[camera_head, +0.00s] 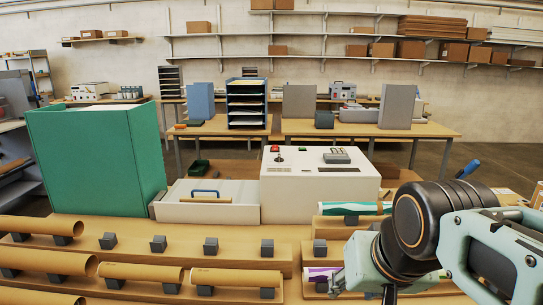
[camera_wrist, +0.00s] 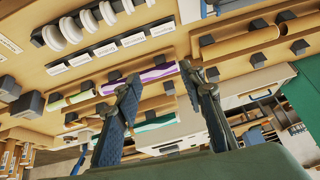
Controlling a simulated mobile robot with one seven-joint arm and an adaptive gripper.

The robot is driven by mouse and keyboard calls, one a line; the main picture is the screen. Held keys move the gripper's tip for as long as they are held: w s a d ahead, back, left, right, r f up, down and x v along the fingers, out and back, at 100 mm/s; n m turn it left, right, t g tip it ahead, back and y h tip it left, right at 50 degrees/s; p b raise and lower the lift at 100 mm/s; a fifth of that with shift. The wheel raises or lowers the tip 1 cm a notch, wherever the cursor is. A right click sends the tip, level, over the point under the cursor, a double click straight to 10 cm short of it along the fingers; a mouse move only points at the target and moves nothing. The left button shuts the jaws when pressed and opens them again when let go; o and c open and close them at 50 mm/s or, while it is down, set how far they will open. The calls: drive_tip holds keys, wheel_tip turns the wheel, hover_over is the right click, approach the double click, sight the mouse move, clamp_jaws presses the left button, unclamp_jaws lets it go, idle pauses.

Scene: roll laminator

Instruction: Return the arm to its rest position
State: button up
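My arm reaches in from the right edge in the head view, its dark wrist joint and pale green links over the right end of the racks. In the wrist view my gripper (camera_wrist: 160,75) is open, its two dark fingers wide apart with nothing between them. Beyond the fingers are a roll with a purple band (camera_wrist: 157,73) and a green-banded roll (camera_wrist: 154,123). In the head view the fingers are mostly hidden or out of frame. A white laminator box (camera_head: 320,187) with a red button stands behind the racks, left of my arm.
Wooden racks with brown rolls (camera_head: 142,272) and dark blocks fill the front. A green panel box (camera_head: 95,160) stands at left, beside a white unit with a blue handle (camera_head: 205,194). White rings (camera_wrist: 70,30) on pegs show in the wrist view. A blue-handled tool (camera_head: 467,169) lies behind my arm.

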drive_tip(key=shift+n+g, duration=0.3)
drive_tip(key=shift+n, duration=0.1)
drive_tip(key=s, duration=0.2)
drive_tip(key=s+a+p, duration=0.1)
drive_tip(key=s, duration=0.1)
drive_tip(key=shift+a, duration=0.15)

Task instructions
Copy each line in full and exactly, omitting any picture.

Output of the exercise
[camera_head, +0.00s] 
[camera_wrist, +0.00s] 
Controlling a simulated mobile robot with one seven-joint arm and an adaptive gripper.

The robot is driven by mouse and keyboard calls, one a line; the main picture is the screen. Held keys move the gripper's tip for as long as they are held: w s a d ahead, back, left, right, r f up, down and x v along the fingers, out and back, at 100 mm/s; n m turn it left, right, t g tip it ahead, back and y h tip it left, right at 50 degrees/s; p b raise and lower the lift at 100 mm/s; a fifth of that with shift. The wheel raises or lowers the tip 1 cm a notch, wherever the cursor is. A right click sends the tip, level, over the point under the cursor, a double click straight to 10 cm short of it along the fingers; a mouse move only points at the target and moves nothing. The left button shuts the jaws when pressed and opens them again when let go; o and c open and close them at 50 mm/s or, while it is down, set how far they will open. The calls: drive_tip holds keys, wheel_tip turns the wheel, hover_over is the right click, approach the double click, sight the mouse move, clamp_jaws presses the left button, unclamp_jaws lets it go, idle pauses.

Scene: roll laminator

Instruction: Return the arm to its rest position
State: button up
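My arm reaches in from the right edge in the head view, its dark wrist joint and pale green links over the right end of the racks. In the wrist view my gripper (camera_wrist: 160,75) is open, its two dark fingers wide apart with nothing between them. Beyond the fingers are a roll with a purple band (camera_wrist: 157,73) and a green-banded roll (camera_wrist: 154,123). In the head view the fingers are mostly hidden or out of frame. A white laminator box (camera_head: 320,187) with a red button stands behind the racks, left of my arm.
Wooden racks with brown rolls (camera_head: 142,272) and dark blocks fill the front. A green panel box (camera_head: 95,160) stands at left, beside a white unit with a blue handle (camera_head: 205,194). White rings (camera_wrist: 70,30) on pegs show in the wrist view. A blue-handled tool (camera_head: 467,169) lies behind my arm.

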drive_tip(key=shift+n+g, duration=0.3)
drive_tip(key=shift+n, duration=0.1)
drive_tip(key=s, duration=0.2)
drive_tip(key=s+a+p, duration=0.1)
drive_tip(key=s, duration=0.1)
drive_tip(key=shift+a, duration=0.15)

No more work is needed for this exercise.